Come Servo, Pastore e Padre della Chiesa universale desidero, in questo momento, esprimere il mio amore per tutti coloro che, in particolare, sono chiamati ad operare per il Vangelo, per tutti coloro che collaborano attivamente con voi nelle diocesi per costruire il Regno di Dio. Come voi sono pienamente cosciente di quanto Cristo dipenda dai suoi sacerdoti nello scopo di adempiere nel tempo la sua missione di salvezza. E, come voi, ho lavorato con i religiosi, sforzandomi di testimoniare la considerazione che la Chiesa ha per loro nella vocazione di amore consacrato e incoraggiandoli a collaborare sempre generosamente nell’ambito della vita congregata della comunità ecclesiale. Tutti noi abbiamo visto abbondanti esempi di autentica “evangelica testificatio” (testimonianza evangelica). Chiedo ora a voi tutti di portare i miei saluti agli ecclesiastici e ai religiosi, e di assicurare a tutti loro la mia comprensione e solidarietà del mio amore, in Gesù Cristo e nella Chiesa.

Sono anche consapevole che i miei obblighi pastorali si estendono all’intera comunità dei fedeli: durante questa udienza vorrei esporre alcune basilari considerazioni che sono fermamente convinto siano rilevanti per ogni chiesa locale nella sua totalità. Secondo l’ordine di priorità, i miei predecessori Paolo VI e Giovanni Paolo I scelsero temi di estrema importanza e io confermo, con piena consapevolezza e personale convinzione, ogni loro esortazione e direttiva ai Vescovi Statunitensi. Proprio l’ultimo discorso “ad limina” (e l’unico dato dal mio diretto predecessore) era sulla famiglia cristiana. Già durante le prime settimane del mio pontificato ho avuto anch’io occasione di parlare su questo tema e di esaltare la sua importanza. Sì, possano tutte le magnifiche famiglie cristiane sapere che il Papa è con loro, unito nella preghiera, nella speranza e nella fede. Il Papa le conferma nella missione loro conferita da Cristo stesso, proclama la loro dignità e benedice tutti i loro sforzi.

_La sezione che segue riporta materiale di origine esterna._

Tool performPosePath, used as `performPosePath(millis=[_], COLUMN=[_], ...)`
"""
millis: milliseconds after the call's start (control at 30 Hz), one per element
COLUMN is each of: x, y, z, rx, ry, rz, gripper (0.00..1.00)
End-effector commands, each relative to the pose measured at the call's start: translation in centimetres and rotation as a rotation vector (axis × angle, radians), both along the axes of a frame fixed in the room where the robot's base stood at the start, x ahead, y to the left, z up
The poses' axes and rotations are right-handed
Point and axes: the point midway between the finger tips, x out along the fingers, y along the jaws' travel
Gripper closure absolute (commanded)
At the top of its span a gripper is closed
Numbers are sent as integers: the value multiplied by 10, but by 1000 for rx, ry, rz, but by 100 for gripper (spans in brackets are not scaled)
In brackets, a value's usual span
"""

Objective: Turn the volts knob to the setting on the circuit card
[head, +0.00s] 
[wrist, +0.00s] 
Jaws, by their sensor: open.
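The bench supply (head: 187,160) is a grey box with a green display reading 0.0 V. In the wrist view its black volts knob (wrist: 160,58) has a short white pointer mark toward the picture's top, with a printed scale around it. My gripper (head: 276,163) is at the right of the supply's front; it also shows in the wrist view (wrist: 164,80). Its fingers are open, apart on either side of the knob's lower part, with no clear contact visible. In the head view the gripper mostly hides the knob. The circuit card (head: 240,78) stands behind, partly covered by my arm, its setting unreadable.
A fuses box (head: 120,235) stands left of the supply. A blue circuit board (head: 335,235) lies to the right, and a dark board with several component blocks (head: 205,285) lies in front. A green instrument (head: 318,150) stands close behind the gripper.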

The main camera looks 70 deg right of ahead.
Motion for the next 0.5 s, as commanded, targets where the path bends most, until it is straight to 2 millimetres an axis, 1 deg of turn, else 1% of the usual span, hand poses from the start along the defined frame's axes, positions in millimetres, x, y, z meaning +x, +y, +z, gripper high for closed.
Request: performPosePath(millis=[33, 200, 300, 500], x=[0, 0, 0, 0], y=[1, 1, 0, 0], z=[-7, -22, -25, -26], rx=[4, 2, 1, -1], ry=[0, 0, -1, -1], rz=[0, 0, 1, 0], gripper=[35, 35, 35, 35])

Sono pienamente convinto che ogni famiglia, e la grande famiglia della Chiesa cattolica, saranno grandemente servite – un vero servizio pastorale sarà reso loro – se si pone un nuovo accento sul ruolo della dottrina nella vita della Chiesa. Nel piano di Dio, un nuovo pontificato è sempre un nuovo inizio, che evoca fresche speranze e che offre nuove occasioni di riflessione, di conversione, di preghiera e risoluzione. Sotto la protezione di Maria, Madre di Dio e Madre della Chiesa, desidero rimettere il mio pontificato alla continua autentica applicazione del Concilio Vaticano II sotto l’azione dello Spirito Santo. E a questo riguardo, niente è più illuminante, del ricordare le esatte parole con cui Giovanni XXIII, il giorno d’apertura, volle esprimere l’orientamento di questo grande evento ecclesiale: “Il più grande punto del Concilio Ecumenico è questo: che il sacro deposito della dottrina cristiana debba essere più efficacemente custodito ed insegnato”. Questa lungimirante visione di Papa Giovanni è anche oggi valida. Era l’unico valido fondamento per un Concilio Ecumenico orientato verso un rinnovamento pastorale; è l’unico valido fondamento per tutti i nostri sforzi pastorali come vescovi della Chiesa di Dio. Questa è poi oggi la mia più profonda speranza per i pastori delle chiese in America, come pure per tutti i pastori della Chiesa Universale: “che il sacro deposito della dottrina cristiana debba essere custodito ed insegnato più efficacemente”. Il sacro deposito della parola di Dio trasmesso dalla Chiesa è la gioia e la forza della vita del nostro popolo. È la sola soluzione pastorale ai molti problemi dei nostri giorni. Il presentare questo sacro deposito della dottrina cristiana in tutta la sua pienezza e integrità, con tutte le sue esigenze e in tutta la sua potenza è una responsabilità pastorale; ma è, d’altra parte, il servizio più sublime che noi possiamo rendere.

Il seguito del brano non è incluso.